__SHORT PROBLEM__. Starting at the line that holds "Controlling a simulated", set down each line through the end of the listing, exactly as written and with nothing added.

* start *

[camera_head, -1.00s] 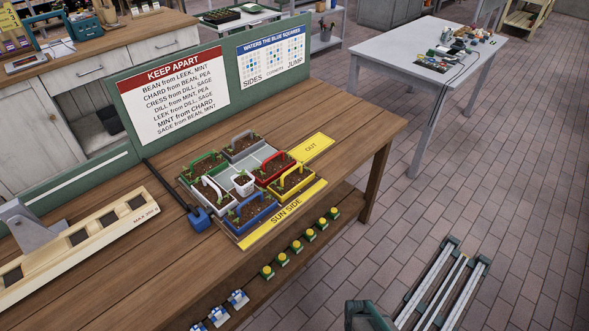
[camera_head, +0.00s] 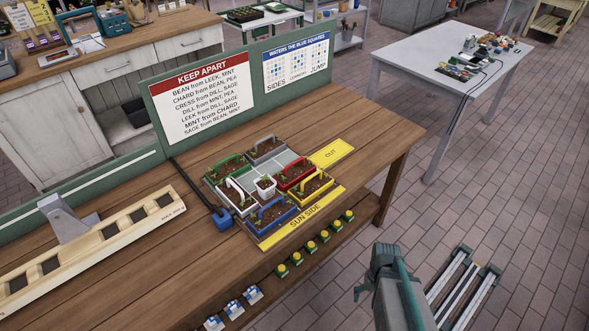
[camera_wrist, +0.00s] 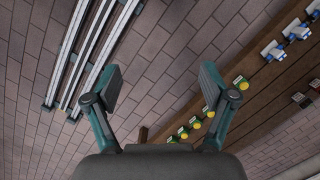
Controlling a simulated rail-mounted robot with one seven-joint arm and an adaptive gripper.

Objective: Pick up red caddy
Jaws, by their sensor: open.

* end *

__THE REPLY__.
Controlling a simulated rail-mounted robot with one seven-joint arm and an adaptive gripper.

Objective: Pick up red caddy
Jaws, by their sensor: open.

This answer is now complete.